#### [Work instructions]
Pull every line with the word "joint" out of the entries below.

#### [Stored data]
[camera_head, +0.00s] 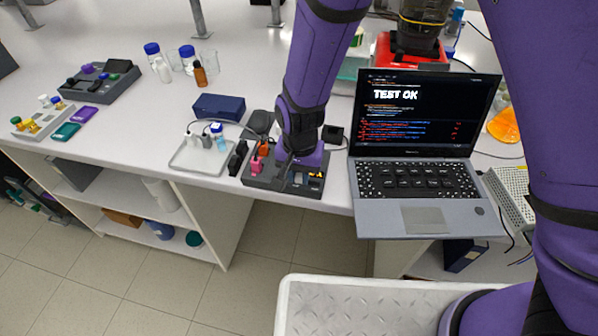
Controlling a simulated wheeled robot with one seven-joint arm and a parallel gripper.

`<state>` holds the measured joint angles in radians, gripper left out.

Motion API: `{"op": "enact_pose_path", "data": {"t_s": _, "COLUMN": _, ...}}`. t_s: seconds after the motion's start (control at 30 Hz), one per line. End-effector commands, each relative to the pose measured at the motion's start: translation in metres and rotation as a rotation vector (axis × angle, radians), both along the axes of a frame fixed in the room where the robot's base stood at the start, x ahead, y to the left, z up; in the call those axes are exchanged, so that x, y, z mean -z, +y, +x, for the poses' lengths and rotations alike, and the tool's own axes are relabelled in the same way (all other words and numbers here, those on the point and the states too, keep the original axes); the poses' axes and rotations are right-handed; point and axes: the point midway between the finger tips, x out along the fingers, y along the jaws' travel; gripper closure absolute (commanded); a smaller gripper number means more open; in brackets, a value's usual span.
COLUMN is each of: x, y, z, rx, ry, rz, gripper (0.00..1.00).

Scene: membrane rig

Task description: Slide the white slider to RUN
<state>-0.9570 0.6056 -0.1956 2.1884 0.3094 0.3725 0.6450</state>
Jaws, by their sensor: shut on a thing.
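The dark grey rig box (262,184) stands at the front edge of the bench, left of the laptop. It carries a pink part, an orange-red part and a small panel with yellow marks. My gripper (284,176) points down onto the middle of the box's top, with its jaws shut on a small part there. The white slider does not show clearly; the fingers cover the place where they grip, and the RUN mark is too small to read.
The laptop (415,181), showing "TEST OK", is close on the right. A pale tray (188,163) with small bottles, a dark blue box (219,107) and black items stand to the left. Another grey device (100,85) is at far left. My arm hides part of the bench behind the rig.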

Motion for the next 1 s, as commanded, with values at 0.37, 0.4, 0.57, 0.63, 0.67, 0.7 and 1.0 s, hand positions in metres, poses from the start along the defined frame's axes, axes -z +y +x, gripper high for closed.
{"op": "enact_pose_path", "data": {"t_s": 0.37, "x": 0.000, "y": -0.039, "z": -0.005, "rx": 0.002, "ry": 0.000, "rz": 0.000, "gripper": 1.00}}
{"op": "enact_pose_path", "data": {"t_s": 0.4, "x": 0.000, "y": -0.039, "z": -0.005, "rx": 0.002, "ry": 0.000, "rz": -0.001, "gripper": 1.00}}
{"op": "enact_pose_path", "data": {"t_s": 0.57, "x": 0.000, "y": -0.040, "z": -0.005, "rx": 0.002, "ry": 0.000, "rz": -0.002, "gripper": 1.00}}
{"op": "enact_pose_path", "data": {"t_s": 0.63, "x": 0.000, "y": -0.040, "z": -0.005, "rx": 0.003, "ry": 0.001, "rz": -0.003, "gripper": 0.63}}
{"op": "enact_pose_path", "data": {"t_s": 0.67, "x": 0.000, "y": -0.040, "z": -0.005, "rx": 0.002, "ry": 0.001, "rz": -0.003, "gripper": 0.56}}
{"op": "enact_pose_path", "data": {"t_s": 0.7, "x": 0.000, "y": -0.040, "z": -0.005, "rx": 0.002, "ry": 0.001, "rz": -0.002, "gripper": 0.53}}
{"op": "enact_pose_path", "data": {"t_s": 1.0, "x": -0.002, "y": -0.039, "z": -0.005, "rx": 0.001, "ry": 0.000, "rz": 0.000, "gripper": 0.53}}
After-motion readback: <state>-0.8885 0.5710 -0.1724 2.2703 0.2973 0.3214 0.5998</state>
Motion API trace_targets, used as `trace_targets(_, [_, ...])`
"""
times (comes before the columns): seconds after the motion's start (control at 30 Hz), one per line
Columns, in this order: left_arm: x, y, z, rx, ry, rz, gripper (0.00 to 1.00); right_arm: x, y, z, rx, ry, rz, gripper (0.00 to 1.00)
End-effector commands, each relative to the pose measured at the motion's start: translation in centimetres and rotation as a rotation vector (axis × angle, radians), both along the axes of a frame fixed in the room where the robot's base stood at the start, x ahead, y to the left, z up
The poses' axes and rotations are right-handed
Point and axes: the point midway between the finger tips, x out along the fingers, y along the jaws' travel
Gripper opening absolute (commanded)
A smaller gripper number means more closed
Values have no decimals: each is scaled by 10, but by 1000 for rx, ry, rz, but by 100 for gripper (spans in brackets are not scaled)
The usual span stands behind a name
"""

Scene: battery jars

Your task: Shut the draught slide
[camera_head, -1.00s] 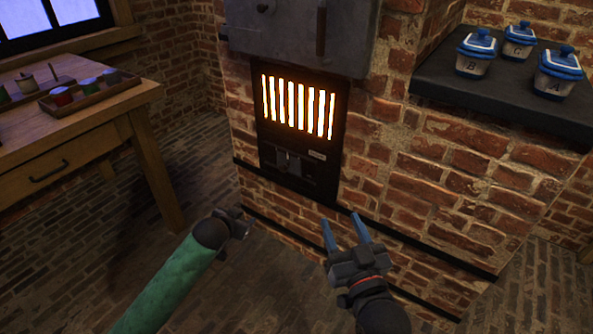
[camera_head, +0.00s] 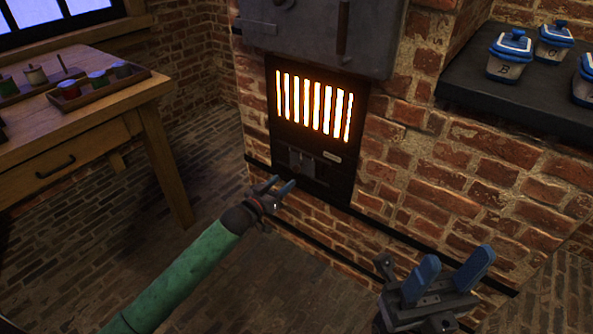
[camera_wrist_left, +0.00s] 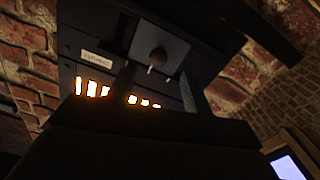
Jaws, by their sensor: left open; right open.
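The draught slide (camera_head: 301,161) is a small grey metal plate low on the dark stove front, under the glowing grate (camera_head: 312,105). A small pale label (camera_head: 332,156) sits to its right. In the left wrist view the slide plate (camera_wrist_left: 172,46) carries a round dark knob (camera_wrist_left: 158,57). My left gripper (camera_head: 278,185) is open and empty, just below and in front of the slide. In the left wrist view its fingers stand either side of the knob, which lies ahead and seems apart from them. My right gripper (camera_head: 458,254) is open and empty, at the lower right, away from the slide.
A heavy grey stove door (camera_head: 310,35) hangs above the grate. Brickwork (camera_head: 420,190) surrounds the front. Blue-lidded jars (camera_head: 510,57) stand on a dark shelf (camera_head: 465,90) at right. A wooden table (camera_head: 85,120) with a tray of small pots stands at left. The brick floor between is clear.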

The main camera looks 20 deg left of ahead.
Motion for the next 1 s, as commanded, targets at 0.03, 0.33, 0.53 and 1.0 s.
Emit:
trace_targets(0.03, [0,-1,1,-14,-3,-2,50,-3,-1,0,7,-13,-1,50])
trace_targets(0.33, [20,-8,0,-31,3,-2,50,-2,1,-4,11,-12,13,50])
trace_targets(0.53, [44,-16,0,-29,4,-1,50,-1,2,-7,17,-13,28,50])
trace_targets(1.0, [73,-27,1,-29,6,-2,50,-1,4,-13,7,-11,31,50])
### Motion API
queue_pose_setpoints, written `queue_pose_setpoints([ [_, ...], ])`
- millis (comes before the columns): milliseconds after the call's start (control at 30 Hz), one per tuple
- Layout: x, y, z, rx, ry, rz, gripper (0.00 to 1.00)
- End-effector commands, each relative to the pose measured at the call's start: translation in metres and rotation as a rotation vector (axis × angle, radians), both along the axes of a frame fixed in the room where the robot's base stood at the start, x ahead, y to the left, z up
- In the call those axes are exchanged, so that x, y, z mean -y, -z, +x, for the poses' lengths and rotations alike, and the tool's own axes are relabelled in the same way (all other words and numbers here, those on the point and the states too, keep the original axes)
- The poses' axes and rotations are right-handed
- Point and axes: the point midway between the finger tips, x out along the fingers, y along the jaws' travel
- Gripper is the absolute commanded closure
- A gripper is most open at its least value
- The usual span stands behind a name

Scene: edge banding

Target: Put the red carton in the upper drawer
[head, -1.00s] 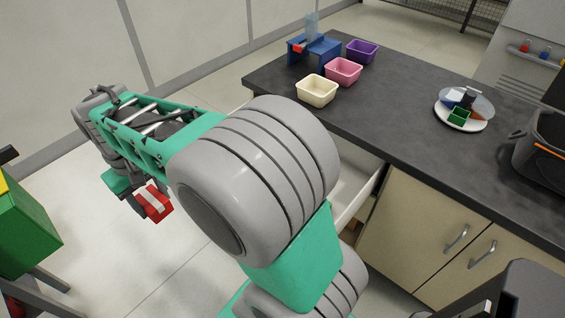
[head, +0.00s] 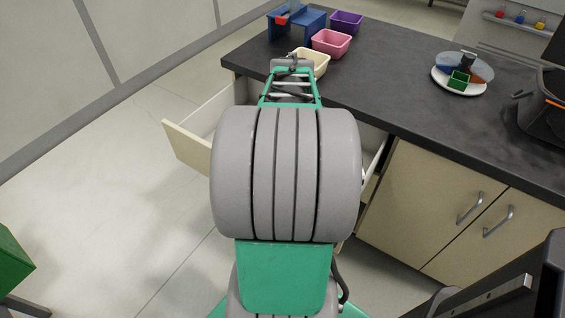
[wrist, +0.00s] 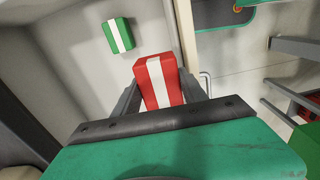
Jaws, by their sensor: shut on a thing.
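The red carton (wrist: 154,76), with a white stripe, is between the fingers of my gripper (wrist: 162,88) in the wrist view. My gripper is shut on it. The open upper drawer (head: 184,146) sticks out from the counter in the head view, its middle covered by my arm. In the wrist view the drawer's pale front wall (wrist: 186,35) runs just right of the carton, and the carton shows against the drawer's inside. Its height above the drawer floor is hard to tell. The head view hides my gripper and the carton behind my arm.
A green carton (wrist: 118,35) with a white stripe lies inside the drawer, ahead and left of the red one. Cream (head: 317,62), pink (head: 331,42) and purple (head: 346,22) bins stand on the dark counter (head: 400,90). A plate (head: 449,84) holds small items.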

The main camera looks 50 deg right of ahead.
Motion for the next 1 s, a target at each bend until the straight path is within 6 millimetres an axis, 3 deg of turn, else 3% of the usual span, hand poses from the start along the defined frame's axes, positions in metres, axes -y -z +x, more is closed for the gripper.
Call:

#### [Reply to the task]
Controlling a simulated wheeled robot with one seven-joint arm and a parallel gripper.
`<state>` holds the measured joint angles in radians, gripper left out.

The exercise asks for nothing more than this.